Challenge: Will you give every entry again exactly as it stands?
>> START Task input
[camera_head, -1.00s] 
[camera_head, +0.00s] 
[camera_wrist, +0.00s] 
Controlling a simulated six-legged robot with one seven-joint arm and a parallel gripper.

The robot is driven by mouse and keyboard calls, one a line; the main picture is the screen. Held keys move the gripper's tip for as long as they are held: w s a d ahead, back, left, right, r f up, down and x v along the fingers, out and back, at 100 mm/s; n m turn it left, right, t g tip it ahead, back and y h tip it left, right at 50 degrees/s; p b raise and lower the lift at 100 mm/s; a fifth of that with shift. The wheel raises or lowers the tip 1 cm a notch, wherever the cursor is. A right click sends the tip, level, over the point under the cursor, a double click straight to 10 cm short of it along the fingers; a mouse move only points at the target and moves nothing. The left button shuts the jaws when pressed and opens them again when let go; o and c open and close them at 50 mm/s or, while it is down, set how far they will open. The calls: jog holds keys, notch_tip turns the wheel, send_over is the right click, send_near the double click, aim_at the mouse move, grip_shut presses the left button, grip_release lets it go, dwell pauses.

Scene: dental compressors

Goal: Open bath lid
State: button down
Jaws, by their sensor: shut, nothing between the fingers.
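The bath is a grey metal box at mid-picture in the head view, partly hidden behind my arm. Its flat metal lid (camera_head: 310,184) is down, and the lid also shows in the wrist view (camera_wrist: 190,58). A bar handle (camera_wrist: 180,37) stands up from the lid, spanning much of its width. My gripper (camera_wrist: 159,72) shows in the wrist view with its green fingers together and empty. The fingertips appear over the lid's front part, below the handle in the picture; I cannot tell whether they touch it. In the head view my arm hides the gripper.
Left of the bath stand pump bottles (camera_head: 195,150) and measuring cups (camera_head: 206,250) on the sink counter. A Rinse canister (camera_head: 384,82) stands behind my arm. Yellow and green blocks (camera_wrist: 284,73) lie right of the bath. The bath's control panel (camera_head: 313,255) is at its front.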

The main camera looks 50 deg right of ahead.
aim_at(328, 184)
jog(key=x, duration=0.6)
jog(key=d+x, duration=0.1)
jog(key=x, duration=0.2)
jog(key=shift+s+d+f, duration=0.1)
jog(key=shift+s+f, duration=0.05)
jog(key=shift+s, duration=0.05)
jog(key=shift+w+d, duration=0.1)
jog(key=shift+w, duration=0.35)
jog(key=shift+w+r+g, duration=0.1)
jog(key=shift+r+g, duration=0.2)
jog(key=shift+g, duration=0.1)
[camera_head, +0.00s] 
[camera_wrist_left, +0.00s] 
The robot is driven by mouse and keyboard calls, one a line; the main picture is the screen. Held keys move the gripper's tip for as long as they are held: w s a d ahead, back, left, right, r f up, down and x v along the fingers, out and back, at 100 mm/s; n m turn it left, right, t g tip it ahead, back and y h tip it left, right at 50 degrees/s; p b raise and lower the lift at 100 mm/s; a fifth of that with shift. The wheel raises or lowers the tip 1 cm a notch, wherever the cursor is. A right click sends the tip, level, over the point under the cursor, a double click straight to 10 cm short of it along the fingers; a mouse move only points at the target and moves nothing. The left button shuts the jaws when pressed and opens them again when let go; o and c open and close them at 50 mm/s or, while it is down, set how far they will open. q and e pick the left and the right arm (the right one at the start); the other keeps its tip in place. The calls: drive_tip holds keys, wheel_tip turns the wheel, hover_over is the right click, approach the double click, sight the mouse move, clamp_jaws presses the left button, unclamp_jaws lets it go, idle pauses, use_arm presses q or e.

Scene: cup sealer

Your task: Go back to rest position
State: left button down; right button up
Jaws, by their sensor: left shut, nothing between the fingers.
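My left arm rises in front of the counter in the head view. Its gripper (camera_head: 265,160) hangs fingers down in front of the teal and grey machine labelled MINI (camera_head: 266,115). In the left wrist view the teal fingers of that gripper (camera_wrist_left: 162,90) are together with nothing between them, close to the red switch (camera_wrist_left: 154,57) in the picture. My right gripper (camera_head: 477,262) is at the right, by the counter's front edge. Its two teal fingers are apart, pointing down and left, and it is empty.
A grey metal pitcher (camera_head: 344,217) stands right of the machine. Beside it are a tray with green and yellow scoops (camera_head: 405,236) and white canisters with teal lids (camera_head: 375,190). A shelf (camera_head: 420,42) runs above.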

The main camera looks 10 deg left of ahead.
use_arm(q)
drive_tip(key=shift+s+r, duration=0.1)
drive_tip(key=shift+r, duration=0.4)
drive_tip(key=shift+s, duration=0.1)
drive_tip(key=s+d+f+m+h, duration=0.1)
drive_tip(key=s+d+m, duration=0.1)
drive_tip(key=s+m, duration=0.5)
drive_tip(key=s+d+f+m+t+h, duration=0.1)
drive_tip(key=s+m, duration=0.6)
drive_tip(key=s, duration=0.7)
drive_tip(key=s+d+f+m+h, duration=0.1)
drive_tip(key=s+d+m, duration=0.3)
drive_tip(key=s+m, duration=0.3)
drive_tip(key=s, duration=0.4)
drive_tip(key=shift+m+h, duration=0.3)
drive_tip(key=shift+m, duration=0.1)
>> END Task input
Response to the task:
[camera_head, -1.00s] 
[camera_head, +0.00s] 
[camera_wrist, +0.00s] 
Controlling a simulated six-legged robot with one seven-joint arm and a parallel gripper.

The robot is driven by mouse and keyboard calls, one a line; the main picture is the screen. Held keys move the gripper's tip for as long as they are held: w s a d ahead, back, left, right, r f up, down and x v along the fingers, out and back, at 100 mm/s; n m turn it left, right, t g tip it ahead, back and y h tip it left, right at 50 degrees/s; p b raise and lower the lift at 100 mm/s; a fifth of that with shift. The wheel raises or lowers the tip 1 cm a notch, wherever the cursor is. A right click sends the tip, level, over the point under the cursor, a double click straight to 10 cm short of it along the fingers; a mouse move only points at the target and moves nothing. The left button shuts the jaws when pressed and opens them again when let go; o and c open and close them at 50 mm/s or, while it is down, set how far they will open. The calls: jog holds keys, notch_tip turns the wheel, send_over is the right click, send_near the double click, aim_at the mouse move, grip_shut presses the left button, grip_release lets it go, dwell pauses.

Scene: dental compressors

Goal: Open bath lid
State: button down
Jaws, by their sensor: shut, nothing between the fingers.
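The bath is a grey metal box at mid-picture in the head view, partly hidden behind my arm. Its flat metal lid (camera_head: 310,184) is down, and the lid also shows in the wrist view (camera_wrist: 190,58). A bar handle (camera_wrist: 180,37) stands up from the lid, spanning much of its width. My gripper (camera_wrist: 159,72) shows in the wrist view with its green fingers together and empty. The fingertips appear over the lid's front part, below the handle in the picture; I cannot tell whether they touch it. In the head view my arm hides the gripper.
Left of the bath stand pump bottles (camera_head: 195,150) and measuring cups (camera_head: 206,250) on the sink counter. A Rinse canister (camera_head: 384,82) stands behind my arm. Yellow and green blocks (camera_wrist: 284,73) lie right of the bath. The bath's control panel (camera_head: 313,255) is at its front.

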The main camera looks 50 deg right of ahead.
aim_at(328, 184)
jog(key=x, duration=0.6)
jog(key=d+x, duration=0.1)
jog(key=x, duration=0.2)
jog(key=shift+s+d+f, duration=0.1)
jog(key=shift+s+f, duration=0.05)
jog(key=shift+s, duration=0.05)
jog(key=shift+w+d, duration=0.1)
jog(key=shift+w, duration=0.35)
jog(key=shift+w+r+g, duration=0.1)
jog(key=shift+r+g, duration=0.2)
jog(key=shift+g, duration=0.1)
[camera_head, +0.00s] 
[camera_wrist_left, +0.00s] 
The robot is driven by mouse and keyboard calls, one a line; the main picture is the screen. Held keys move the gripper's tip for as long as they are held: w s a d ahead, back, left, right, r f up, down and x v along the fingers, out and back, at 100 mm/s; n m turn it left, right, t g tip it ahead, back and y h tip it left, right at 50 degrees/s; p b raise and lower the lift at 100 mm/s; a fifth of that with shift. The wheel raises or lowers the tip 1 cm a notch, wherever the cursor is. A right click sends the tip, level, over the point under the cursor, a double click straight to 10 cm short of it along the fingers; a mouse move only points at the target and moves nothing. The left button shuts the jaws when pressed and opens them again when let go; o and c open and close them at 50 mm/s or, while it is down, set how far they will open. q and e pick the left and the right arm (the right one at the start); the other keeps its tip in place. The calls: drive_tip holds keys, wheel_tip turns the wheel, hover_over is the right click, approach the double click, sight the mouse move, clamp_jaws presses the left button, unclamp_jaws lets it go, idle pauses, use_arm presses q or e.

Scene: cup sealer

Your task: Go back to rest position
State: left button down; right button up
Jaws, by their sensor: left shut, nothing between the fingers.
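My left arm rises in front of the counter in the head view. Its gripper (camera_head: 265,160) hangs fingers down in front of the teal and grey machine labelled MINI (camera_head: 266,115). In the left wrist view the teal fingers of that gripper (camera_wrist_left: 162,90) are together with nothing between them, close to the red switch (camera_wrist_left: 154,57) in the picture. My right gripper (camera_head: 477,262) is at the right, by the counter's front edge. Its two teal fingers are apart, pointing down and left, and it is empty.
A grey metal pitcher (camera_head: 344,217) stands right of the machine. Beside it are a tray with green and yellow scoops (camera_head: 405,236) and white canisters with teal lids (camera_head: 375,190). A shelf (camera_head: 420,42) runs above.

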The main camera looks 10 deg left of ahead.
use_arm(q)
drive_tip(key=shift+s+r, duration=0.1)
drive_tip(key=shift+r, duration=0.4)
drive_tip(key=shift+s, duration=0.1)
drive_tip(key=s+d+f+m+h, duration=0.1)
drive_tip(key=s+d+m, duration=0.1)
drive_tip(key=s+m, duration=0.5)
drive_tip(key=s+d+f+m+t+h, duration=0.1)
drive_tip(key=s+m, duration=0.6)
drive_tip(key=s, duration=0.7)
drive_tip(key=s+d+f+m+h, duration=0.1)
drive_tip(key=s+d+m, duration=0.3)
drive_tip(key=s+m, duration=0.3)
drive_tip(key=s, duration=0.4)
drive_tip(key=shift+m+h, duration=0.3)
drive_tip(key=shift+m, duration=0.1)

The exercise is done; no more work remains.